Fotografía: Carolina Sanguinetti; @hornero.urbano

 

“El tabú de la virginidad” es una conferencia que Freud pronuncia en la Sociedad Psicoanalítica de Viena en 1917;  luego es publicada en 1918. En ella, Freud se refiere a la peculiaridad de la vida sexual de los pueblos primitivos, que tenían la costumbre de hacer desflorar a las adolescentes fuera del matrimonio y antes del coito conyugal, en contraposición a la valoración que le da a la virginidad  la sociedad civilizada, en la que recae sobre la mujer la demanda de no llevar al matrimonio el recuerdo de haber gozado con otro hombre. El horror a la sangre que tenían los primitivos permite establecer el tabú, en tanto el desfloramiento provoca, por lo general, efusión de sangre. Pero este “temor sagrado” se extiende como un conjuro a toda la vida sexual de la mujer y la excede. Así, la mujer llega a ser tabú en su totalidad. Aquello que el hombre teme es ser debilitado por la mujer, contaminado por su feminidad y perder la potencia de posibles hazañas. “Allí donde el primitivo establece un tabú es porque teme un peligro” (1) y todas las prescripciones de evitar a las mujeres, que podían llegar hasta la prohibición de pronunciar su nombre, denuncian un temor esencial a la mujer por considerarla extraña y enigma.

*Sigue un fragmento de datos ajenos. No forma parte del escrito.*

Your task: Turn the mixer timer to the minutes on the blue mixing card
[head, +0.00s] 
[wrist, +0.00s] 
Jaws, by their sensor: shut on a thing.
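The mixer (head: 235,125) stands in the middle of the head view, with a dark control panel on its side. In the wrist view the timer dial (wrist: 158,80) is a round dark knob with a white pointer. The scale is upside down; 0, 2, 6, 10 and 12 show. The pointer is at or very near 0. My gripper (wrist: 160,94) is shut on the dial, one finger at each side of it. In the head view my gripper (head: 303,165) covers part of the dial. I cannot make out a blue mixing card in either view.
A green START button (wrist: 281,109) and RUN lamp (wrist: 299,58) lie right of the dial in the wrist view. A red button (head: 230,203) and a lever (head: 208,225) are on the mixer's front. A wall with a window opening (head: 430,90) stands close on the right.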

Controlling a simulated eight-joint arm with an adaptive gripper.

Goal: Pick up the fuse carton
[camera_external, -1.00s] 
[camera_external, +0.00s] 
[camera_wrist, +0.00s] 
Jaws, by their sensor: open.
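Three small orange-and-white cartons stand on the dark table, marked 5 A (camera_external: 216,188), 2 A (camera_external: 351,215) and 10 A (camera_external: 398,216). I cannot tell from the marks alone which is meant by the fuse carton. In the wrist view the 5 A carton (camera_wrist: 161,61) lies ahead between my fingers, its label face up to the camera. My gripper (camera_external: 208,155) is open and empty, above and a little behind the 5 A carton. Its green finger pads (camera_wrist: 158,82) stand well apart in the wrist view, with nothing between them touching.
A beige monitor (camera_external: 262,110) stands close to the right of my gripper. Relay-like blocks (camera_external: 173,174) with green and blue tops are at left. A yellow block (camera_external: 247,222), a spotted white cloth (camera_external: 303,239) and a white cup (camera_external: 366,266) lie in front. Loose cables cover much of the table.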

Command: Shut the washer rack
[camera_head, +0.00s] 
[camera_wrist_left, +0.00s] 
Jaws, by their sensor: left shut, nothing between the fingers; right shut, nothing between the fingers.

Pero el motivo más profundo del tabú de la virginidad reside, para Freud, en la “envidia del pene” en la mujer que remite al complejo de castración. El hombre teme esta “envidia” que desencadenaría en la mujer una reacción paradójica, una amargura hostil, puesto que la mujer se siente lesionada, peor servida que el hombre, se vengaría de él en la noche de bodas, castrándolo. Así el tabú cobra pleno sentido, busca evitar tales perjuicios al hombre que debe entrar en una vida común y durable con esa mujer.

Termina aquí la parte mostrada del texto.